There is a system error and the technical people in the background cannot make
it work. Who cares, they posit. It is two seconds in an hour and a half
presentation. Steve does not take many perfectly reasonable explanations for an
answer and at one point threatens a subordinate with public humiliation. He
also gets angry when they can’t turn off the fire exit lights during the
presentation. He also refuses to grant his co-founder Steve Wozniak (Seth
Rogen, interesting casting choice) a favor in mentioning the Apple2 team,
seemingly because he does not personally approve of the product even though it
is the company’s only bestseller. I have no doubt that all of these things
actually happened. But that does not mean it is good movie making to dwell on
these things. Or to put it a better way, it is not good movie making to only
dwell on the aggravating things that happen before a public presentation. Why
am I watching a biopic on Steve Jobs? Is it to dwell on the perfidies and sins
of a very successful and famous man? Or is it to gain some greater
understanding of why he was successful warts and all? This movie shows the
warts but it doesn’t show or explain the greatness. The result is a main
character that engenders no sympathy. We get hints at why his products are
successful. At one point he says he got rid of the Newton hand held device because
of its stylus. It does not utilize all of the digits on one’s hand, he
explains. Unfortunately this is a throw away line and the enlightenment ends
there. I want to know how he got to that realization. What explains why he had
that insight? Once that is established he can be as much of an asshole as he
apparently was and the movie will still work. But here, I’m just watching an
asshole period. I don’t want to do that.
It fills very odd to say that Danny Boyle should not have been chosen to
direct a particular movie, but there you go. Again the problem starts with the
movie’s structure. It takes place in basically real time in only three places.
If that sounds like the structure of a play instead of a movie, that’s because
it is the structure of a play. Before each presentation Steve has a moment with
four people, his technical engineer (Michael Stuhlberg), his estranged
girlfriend and daughter, Steve Wozniak, and the CEO Jeff Scully (Jeff Daniels).
In these conversations the characters speak as if they are in a play. What do I
mean by that? In a play, because the writer does not have the ability to easily
leave the scene and go to a completely different place, the writer makes the
characters speak at great length about what happened in the past and how they
feel about it.
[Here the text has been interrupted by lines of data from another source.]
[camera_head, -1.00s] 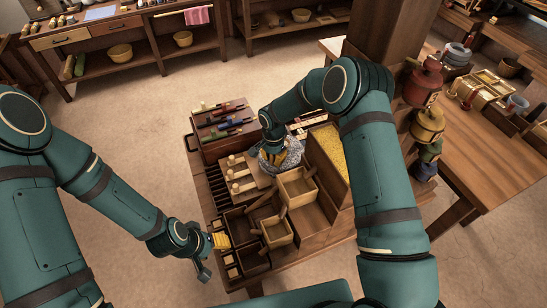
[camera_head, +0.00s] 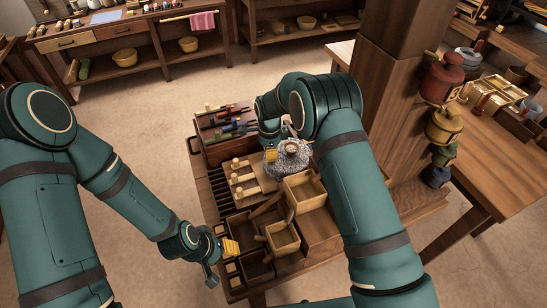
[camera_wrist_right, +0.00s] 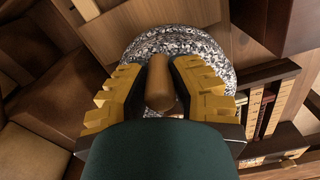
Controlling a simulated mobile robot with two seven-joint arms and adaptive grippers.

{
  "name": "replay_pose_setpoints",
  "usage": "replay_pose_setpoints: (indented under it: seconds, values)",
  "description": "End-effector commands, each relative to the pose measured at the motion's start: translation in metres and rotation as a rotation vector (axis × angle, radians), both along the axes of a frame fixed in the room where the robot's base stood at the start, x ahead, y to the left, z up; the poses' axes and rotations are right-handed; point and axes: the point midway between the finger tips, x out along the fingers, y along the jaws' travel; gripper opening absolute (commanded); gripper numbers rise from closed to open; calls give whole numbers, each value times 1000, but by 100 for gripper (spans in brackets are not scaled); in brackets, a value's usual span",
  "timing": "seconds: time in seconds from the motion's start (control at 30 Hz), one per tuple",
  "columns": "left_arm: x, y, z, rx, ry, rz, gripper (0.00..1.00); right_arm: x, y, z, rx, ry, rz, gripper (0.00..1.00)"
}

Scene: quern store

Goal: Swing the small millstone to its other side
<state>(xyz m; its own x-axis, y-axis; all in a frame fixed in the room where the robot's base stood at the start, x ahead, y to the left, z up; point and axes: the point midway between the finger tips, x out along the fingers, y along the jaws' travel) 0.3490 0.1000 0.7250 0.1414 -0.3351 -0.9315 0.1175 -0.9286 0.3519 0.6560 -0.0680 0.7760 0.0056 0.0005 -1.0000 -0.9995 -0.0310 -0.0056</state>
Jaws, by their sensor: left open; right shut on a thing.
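The small millstone (camera_head: 289,163), round and speckled grey, lies on the wooden bench near its middle. It also fills the top of the right wrist view (camera_wrist_right: 185,38). Its upright wooden handle (camera_wrist_right: 160,85) stands between the yellow fingers of my right gripper (camera_wrist_right: 160,78), which is shut on it. In the head view my right gripper (camera_head: 271,155) is at the stone's left side, partly hidden by my arm. My left gripper (camera_head: 231,247) is open and empty at the bench's front left, apart from the stone.
Wooden boxes (camera_head: 283,238) stand in front of the stone, and wooden pegs (camera_head: 240,179) to its left. A rack of coloured tools (camera_head: 228,125) stands behind. A wooden post (camera_head: 390,90) with hanging coloured pots (camera_head: 442,85) rises at the right. The floor at left is clear.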

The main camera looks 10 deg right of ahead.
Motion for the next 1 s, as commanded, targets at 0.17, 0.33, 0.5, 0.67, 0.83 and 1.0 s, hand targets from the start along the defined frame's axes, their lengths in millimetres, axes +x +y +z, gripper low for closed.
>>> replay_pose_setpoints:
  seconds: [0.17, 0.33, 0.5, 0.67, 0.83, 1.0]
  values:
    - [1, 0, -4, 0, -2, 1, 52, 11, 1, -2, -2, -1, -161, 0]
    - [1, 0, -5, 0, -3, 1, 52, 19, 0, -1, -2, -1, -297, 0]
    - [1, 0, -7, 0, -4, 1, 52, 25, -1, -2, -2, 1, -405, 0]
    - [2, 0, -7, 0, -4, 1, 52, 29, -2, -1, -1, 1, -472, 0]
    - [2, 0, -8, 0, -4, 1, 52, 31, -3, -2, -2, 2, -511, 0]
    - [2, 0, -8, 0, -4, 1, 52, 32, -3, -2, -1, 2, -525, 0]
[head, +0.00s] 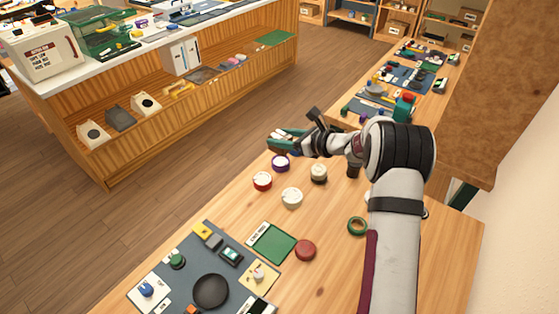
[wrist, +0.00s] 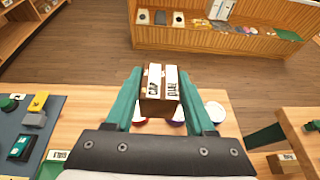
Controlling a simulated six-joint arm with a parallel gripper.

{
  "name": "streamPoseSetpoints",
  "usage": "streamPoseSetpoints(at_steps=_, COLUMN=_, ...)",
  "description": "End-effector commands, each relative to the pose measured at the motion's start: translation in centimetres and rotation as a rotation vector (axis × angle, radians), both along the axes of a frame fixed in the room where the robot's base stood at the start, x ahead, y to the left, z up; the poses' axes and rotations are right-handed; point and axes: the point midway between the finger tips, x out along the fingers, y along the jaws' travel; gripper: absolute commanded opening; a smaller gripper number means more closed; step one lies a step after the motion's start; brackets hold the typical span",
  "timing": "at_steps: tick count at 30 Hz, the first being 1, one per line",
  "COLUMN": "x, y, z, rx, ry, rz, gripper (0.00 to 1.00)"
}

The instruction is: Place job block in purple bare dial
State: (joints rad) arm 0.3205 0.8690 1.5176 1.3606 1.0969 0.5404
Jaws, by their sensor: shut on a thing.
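My gripper (wrist: 158,92) is shut on a brown block (wrist: 157,107) with two white labelled strips on top, held between its green fingers. In the head view my gripper (head: 281,138) hangs over the far edge of the wooden table, a little beyond the purple-rimmed dial (head: 280,163), apart from it. That dial has a white top, and nothing stands on it. In the wrist view the purple dial (wrist: 178,123) shows only partly, below and behind the held block. The block is hard to make out in the head view.
A red-rimmed dial (head: 262,181), a white dial (head: 292,198) and a dark-based dial (head: 318,173) stand close to the purple one. A green mat (head: 272,243), a red disc (head: 305,250), a green ring (head: 357,226) and a grey mat (head: 180,287) lie nearer.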

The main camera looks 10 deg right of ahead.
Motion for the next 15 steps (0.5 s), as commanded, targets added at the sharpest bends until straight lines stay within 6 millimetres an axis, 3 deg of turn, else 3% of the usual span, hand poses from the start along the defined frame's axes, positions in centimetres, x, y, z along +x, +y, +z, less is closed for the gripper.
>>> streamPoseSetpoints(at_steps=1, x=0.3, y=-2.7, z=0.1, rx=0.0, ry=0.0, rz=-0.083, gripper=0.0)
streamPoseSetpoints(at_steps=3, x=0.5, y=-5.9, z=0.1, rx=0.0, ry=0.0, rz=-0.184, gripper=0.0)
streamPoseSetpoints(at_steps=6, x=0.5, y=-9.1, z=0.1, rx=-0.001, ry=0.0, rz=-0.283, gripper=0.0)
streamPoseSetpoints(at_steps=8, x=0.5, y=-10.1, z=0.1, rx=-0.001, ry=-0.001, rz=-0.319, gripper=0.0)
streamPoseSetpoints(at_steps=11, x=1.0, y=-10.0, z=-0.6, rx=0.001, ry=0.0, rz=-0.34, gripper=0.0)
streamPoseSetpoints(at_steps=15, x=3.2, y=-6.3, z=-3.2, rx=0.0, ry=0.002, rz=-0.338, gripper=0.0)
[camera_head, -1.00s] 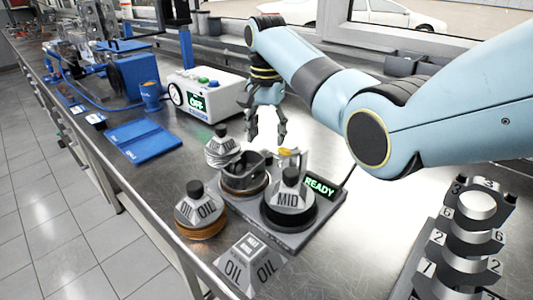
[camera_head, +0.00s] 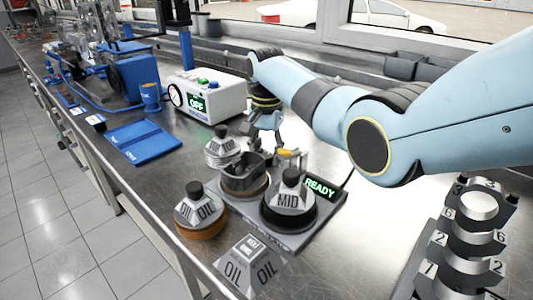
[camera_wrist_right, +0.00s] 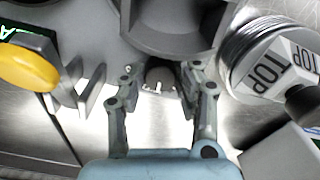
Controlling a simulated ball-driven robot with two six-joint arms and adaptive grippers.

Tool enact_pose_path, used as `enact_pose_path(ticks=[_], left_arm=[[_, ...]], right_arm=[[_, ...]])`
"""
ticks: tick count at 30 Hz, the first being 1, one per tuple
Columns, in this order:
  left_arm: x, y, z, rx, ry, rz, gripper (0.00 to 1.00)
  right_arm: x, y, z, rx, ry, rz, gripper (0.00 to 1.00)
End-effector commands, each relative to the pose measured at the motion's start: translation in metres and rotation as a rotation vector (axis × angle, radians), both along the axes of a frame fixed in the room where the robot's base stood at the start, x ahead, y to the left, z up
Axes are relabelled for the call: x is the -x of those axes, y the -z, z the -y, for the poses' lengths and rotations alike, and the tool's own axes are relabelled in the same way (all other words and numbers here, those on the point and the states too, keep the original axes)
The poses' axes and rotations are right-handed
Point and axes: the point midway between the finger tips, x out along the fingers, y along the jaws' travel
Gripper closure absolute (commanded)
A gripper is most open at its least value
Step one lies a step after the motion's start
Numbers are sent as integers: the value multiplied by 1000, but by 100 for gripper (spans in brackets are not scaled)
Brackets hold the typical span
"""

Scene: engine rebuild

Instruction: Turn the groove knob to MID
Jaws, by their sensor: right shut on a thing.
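In the head view my right gripper (camera_head: 266,148) reaches down behind the dark open cup, and the knob is hidden there. The fixture base (camera_head: 320,205) carries the cup (camera_head: 243,180), a cone piece labelled MID (camera_head: 289,199) and a green READY display (camera_head: 320,187). My left gripper is not in view.
A TOP-labelled ringed piece (camera_wrist_right: 272,60) and a yellow-tipped part (camera_wrist_right: 28,68) flank the gripper closely. An OIL-labelled piece (camera_head: 199,210) and an OIL block (camera_head: 248,265) stand in front. A numbered stack (camera_head: 470,240) stands right; a control box (camera_head: 215,88) is behind.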

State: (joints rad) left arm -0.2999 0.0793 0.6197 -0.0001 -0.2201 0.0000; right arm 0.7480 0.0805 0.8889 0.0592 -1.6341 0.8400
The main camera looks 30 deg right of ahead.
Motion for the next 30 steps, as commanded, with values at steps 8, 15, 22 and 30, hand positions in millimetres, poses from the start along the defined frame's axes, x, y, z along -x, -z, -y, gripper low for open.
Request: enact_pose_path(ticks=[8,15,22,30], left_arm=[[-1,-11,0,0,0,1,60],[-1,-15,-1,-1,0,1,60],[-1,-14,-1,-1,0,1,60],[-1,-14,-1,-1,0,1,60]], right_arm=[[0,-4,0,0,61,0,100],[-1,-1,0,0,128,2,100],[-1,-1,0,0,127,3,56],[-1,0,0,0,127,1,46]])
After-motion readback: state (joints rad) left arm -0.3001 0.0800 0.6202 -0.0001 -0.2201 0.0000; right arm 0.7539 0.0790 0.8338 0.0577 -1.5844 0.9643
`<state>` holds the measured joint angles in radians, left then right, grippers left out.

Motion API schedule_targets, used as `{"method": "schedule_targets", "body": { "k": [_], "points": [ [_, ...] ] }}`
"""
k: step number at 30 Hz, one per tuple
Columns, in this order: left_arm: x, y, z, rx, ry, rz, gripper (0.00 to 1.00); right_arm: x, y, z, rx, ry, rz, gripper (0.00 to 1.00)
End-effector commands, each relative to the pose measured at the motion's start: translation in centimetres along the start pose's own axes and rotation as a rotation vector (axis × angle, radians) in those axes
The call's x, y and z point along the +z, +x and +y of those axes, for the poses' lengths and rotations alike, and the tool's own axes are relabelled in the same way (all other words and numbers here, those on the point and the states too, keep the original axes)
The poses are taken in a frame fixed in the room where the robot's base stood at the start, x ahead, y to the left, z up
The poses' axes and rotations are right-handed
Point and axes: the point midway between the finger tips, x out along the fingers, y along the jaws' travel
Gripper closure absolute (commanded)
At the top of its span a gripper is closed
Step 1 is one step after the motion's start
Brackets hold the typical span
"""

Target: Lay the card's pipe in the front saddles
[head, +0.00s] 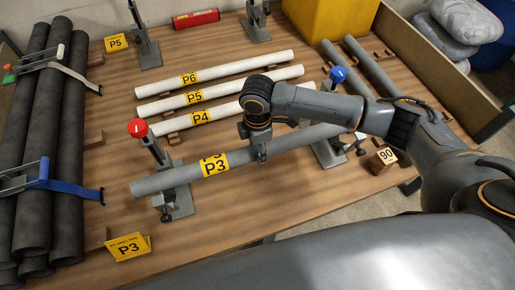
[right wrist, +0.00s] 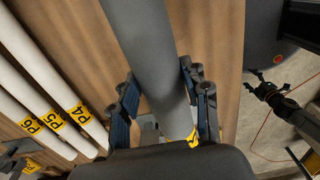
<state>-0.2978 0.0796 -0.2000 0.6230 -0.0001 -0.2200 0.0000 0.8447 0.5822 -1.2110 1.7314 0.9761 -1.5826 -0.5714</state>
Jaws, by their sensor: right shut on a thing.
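The yellow card (head: 128,247) reads P3 and stands at the front left of the table. The grey pipe (head: 185,176) with a yellow P3 label lies across the line of the two front saddles. The left front saddle (head: 173,200) has a red-knobbed upright and the right one (head: 328,152) a blue-knobbed upright. Both uprights are raised. My right gripper (head: 261,155) is shut on the grey pipe near its middle. In the right wrist view, its fingers (right wrist: 163,100) flank the pipe. I cannot tell whether the pipe touches the saddles.
White pipes labelled P4 (head: 222,112), P5 (head: 230,88) and P6 (head: 225,72) lie behind. Dark pipes (head: 40,200) are strapped at the left. A wooden 90 block (head: 382,160) sits at the right. A yellow bin (head: 330,25) stands at the back.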

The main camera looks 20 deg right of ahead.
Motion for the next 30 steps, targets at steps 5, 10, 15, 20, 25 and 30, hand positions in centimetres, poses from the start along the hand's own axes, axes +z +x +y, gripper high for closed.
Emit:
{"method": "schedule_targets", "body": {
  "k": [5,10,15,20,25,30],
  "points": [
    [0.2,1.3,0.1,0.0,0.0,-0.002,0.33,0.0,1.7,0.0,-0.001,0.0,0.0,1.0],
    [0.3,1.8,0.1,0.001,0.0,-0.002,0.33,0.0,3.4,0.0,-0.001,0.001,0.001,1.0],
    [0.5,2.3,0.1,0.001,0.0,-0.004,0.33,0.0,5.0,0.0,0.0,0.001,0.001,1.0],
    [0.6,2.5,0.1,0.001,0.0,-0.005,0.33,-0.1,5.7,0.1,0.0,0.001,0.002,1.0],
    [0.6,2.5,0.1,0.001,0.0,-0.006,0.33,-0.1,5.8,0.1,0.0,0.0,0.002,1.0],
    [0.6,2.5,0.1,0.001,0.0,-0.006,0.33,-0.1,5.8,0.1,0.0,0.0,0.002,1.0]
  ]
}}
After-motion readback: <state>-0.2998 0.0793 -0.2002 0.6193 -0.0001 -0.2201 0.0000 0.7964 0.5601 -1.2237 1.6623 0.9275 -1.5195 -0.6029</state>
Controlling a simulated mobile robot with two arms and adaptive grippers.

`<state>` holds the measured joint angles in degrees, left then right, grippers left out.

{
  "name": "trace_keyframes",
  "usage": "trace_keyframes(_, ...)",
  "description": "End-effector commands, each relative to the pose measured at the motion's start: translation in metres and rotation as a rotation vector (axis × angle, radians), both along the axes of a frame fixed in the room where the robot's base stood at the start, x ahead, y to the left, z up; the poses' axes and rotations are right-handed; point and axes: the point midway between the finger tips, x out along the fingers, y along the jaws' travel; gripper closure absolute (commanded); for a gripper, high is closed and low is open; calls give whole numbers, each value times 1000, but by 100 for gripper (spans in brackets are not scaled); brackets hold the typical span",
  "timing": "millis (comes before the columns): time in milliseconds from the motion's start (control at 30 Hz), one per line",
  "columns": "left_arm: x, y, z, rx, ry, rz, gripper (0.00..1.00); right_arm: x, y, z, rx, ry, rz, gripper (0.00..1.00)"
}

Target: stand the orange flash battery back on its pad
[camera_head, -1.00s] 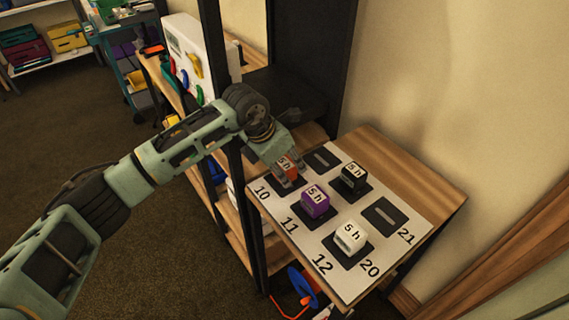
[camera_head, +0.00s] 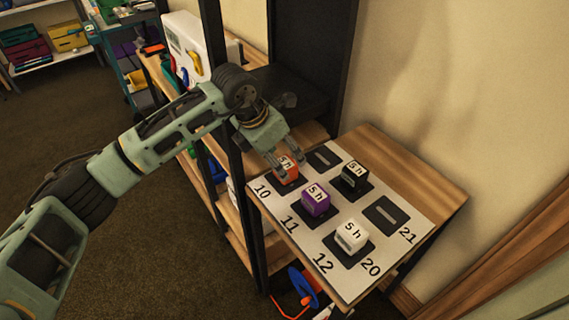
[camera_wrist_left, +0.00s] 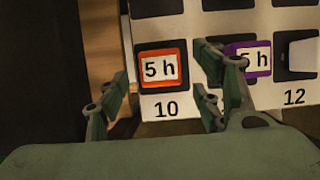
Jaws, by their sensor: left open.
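The orange flash battery (camera_head: 286,172), labelled "5 h", stands upright on the dark pad by number 10 on the white board (camera_head: 322,268). In the left wrist view the orange battery (camera_wrist_left: 162,68) sits on its black pad (camera_wrist_left: 164,90) above the printed 10, between my open fingers and beyond their tips. My left gripper (camera_head: 287,163) is open, just above and behind the battery. It also shows in the left wrist view (camera_wrist_left: 160,92), with nothing held between its fingers. My right gripper is not in view.
A purple battery (camera_head: 315,201), a black one (camera_head: 354,175) and a white one (camera_head: 351,235) stand on nearby pads. Two pads, one at the back (camera_head: 323,159) and one near 21 (camera_head: 385,213), are empty. A black rack post (camera_head: 240,170) stands close to my left arm.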

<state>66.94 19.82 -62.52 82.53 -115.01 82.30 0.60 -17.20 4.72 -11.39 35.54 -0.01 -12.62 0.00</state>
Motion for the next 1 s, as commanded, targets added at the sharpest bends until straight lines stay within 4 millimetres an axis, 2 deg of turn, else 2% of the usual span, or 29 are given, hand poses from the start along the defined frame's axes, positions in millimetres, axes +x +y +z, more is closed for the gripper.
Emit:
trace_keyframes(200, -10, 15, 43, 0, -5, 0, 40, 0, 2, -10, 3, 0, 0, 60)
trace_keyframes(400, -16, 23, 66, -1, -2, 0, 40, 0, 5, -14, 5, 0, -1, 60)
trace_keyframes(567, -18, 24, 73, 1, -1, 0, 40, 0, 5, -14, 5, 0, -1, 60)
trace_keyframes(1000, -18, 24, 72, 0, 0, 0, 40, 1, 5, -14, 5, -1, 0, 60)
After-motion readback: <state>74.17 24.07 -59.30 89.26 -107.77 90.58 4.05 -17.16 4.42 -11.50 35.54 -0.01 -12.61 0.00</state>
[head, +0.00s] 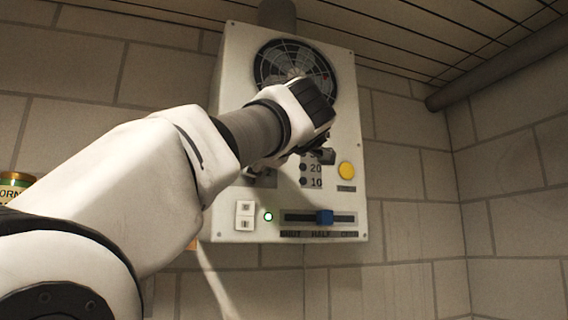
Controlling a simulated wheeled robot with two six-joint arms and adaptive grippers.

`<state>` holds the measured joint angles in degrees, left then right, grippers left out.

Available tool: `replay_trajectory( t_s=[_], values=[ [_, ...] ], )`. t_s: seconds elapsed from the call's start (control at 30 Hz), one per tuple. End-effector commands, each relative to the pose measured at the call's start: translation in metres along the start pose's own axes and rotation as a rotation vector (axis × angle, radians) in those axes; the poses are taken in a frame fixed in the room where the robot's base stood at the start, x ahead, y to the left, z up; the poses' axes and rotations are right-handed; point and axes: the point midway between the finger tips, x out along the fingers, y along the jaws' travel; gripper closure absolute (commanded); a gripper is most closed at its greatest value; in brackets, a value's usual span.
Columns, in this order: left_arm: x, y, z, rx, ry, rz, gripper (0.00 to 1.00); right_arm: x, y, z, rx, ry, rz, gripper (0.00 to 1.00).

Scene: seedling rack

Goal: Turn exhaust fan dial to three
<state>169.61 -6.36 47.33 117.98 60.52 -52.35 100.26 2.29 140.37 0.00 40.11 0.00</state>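The exhaust fan box (230,110) is a pale panel on the tiled wall, with a round black fan grille (290,62) at its top. My left arm reaches up from the lower left across the panel. My left gripper (290,160) is at the panel's middle, below the grille, facing the panel. The wrist covers most of its fingers, so I cannot tell how far apart they are. No dial shows clearly; a dark patch (262,179) is partly visible beneath the gripper. Whether the gripper touches anything is hidden. My right gripper is out of view.
A labelled can (15,186) stands at far left. A pipe (490,72) runs upper right.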

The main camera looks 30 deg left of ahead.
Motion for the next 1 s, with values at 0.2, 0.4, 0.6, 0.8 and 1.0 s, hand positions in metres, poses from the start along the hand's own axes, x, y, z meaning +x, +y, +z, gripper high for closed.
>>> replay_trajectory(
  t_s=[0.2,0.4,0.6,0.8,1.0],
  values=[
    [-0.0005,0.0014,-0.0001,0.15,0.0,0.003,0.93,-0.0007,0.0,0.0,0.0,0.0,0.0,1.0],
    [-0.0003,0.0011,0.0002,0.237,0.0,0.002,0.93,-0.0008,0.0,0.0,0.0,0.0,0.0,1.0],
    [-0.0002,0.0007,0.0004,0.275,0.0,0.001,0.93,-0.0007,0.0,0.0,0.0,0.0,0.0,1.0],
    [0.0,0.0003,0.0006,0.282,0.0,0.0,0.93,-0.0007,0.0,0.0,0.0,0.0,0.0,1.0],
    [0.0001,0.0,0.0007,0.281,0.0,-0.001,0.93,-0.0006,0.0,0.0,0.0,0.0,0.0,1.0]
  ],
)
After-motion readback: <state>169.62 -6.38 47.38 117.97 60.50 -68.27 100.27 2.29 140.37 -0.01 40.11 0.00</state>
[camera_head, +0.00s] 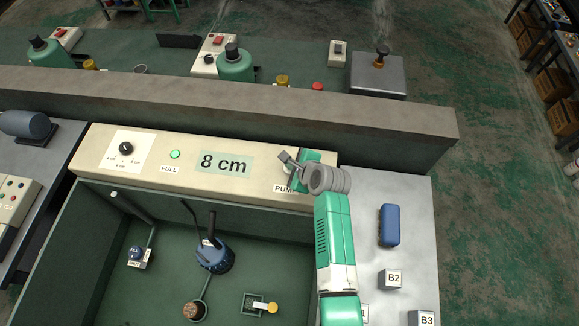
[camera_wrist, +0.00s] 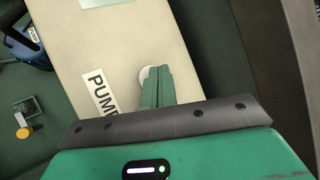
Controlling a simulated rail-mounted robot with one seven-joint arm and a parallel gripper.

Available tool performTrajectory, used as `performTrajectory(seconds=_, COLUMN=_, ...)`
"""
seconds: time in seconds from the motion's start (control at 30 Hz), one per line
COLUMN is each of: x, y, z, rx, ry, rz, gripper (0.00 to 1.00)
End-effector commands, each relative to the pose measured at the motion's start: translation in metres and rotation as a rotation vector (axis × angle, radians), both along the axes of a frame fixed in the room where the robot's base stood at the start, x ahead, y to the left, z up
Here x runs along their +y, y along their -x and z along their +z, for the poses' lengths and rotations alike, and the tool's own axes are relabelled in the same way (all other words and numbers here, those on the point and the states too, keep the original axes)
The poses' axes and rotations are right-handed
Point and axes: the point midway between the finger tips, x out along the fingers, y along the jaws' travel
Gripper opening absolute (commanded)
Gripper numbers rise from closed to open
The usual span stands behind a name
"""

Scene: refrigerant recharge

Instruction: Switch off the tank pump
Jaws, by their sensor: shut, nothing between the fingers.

People in plays do not speak the way people do because the
audience would not understand what is going on. This generally does not work in
movies because the writer can go wherever he wants to go. Movies are not
confined by space and time. So it does not make sense when the characters give
exposition that everybody in the scene already knows. This happens frequently
and leads to several characters saying several times inane things like “I
already know that” and “didn’t we already have this argument?” A line that
really takes the cake happens near the end where Steve Jobs having gone through
the four torments for a third time wonders aloud if he has to see three ghosts
before every presentation he does. That’s sort of funny but it is not good funny.
The only reason Steve Jobs sees three ghosts is because Aaron Sorkin wrote the
movie that way. This joke is the equivalent of somebody choosing to wear an
idiotic shirt, pointing to it, and saying ‘who wears a shirt like this? What an
idiot.” In essence it is the admission of clumsy writing and I’m glad Sorkin
can laugh at himself but I would rather he did not write so clumsily.
But the greater probem with play writing is that it does not conform to
the attention span of a movie audience. As Charlie Kaufman once said, “Theater
is live. Movies are dead.” The immediate presence of a human being in front of
you is more exciting than seeing one on the screen. How many times have you
seen a three-hour play that felt like an hour and a half movie? Because of
that, characters in plays can play speak (talking at length about the past and
their feelings) without the audience growing tired of it. It generally does not
work in movies because it gets tedious. Because movies can show instead of tell
this is what they generally do. There are ways around this. A famous one is the
Sorkin walk-and-talk but I had not really seen it pulled off until I watched
“Birdman” and that was with an extraordinary directorial effort. The characters
playspeak but it still works because the entire movie is in one continuos shot
and that lends an immediate presence to the action. But “Steve Jobs” is not
made in that way. It is made in the purely cinematic way that Danny Boyle
generally directs his movies. It does not fit the way it needs to fit. That is
what I mean when I say Danny Boyle is badly cast.
The movie has plenty of good stuff in it. The talent is just not focused
on what will make the movie work as a whole. You have got a bunch of great
people working at odds with one another. The silver lining is that the stuff
that does not work is generally innovative. That means the astute filmmaker can
watch this movie and have a good idea of why certain choices do not work. They
may also have a hint at a good movie that was lost. Take the performance of
Michael Fassbender. Notice how the character of Steve Jobs is noticeably
softened (somewhat) and friendlier in the third act. What happened between the
multiple failures of the first and second act and the ultimate triumph of the
third act? It seems like the character changed and stopped being such an
asshole. Perhaps that transformation would make a good movie someday. More conventional sure but better.